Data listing

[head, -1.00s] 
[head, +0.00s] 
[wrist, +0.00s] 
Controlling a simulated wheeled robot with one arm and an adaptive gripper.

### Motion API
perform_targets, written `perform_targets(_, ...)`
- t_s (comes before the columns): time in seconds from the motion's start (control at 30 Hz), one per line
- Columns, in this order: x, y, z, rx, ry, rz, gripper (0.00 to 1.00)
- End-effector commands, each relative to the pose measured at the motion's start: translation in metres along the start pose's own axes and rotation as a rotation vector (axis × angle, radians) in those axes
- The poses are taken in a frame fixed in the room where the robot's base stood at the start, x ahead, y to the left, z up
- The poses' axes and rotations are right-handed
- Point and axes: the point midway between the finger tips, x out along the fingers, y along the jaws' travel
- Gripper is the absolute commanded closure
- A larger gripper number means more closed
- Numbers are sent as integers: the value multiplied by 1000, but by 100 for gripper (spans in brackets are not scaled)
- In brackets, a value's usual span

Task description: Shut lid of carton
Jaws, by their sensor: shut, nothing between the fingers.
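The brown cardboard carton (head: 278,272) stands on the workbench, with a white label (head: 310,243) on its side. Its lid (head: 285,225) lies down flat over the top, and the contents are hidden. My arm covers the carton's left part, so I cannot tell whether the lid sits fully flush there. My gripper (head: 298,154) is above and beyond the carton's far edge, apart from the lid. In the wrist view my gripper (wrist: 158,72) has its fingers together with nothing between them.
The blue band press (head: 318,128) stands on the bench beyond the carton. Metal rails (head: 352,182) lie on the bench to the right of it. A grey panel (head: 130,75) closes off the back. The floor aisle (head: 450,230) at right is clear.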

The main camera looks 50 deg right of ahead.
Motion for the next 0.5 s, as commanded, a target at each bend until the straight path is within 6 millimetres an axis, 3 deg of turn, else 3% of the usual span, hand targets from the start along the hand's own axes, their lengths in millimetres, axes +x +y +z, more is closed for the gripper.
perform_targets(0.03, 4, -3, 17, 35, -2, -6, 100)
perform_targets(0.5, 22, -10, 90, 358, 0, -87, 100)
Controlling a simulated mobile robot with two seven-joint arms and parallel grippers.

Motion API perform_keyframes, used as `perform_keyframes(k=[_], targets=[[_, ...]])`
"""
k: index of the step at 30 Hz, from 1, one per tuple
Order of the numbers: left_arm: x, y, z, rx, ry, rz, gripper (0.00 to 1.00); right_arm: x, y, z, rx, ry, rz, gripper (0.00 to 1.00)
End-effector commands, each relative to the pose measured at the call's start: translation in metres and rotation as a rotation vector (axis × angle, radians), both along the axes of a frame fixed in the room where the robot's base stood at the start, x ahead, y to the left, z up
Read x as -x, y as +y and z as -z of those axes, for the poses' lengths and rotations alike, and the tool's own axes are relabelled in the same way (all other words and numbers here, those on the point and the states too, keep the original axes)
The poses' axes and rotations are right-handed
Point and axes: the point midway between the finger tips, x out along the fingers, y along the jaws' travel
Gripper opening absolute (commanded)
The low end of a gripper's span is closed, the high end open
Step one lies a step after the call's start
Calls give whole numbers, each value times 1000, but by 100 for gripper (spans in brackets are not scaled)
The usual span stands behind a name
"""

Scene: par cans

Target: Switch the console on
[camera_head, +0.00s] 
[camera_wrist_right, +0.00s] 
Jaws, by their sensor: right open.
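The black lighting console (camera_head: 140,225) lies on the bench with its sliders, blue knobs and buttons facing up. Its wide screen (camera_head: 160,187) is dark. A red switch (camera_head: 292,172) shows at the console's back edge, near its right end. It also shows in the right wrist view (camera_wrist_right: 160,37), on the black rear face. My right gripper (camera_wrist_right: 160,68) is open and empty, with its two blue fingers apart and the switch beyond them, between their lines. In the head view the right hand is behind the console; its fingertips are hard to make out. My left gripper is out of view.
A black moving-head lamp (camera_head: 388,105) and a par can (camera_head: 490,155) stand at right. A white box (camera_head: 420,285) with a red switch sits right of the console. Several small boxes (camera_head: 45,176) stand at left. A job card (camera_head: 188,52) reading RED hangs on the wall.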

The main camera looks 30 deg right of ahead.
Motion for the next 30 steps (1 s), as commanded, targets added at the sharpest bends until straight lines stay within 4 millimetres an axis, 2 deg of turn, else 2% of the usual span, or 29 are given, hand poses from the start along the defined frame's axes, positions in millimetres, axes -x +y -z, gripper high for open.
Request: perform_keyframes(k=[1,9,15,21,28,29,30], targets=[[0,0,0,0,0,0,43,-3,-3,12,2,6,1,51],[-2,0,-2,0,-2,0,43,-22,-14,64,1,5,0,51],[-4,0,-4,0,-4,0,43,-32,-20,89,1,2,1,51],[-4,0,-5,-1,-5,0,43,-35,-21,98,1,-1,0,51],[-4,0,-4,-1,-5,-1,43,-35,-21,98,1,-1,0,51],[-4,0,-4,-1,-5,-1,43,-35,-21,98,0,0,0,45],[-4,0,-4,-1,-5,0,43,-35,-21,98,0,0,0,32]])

# WHAT IS BEING ASKED
Your task is to output exactly the lines from the one with "Motion API perform_keyframes, used" through the one with "k: index of", counting both ends.

# RESULT FOR THIS TASK
Motion API perform_keyframes, used as `perform_keyframes(k=[_], targets=[[_, ...]])`
"""
k: index of the step at 30 Hz, from 1, one per tuple

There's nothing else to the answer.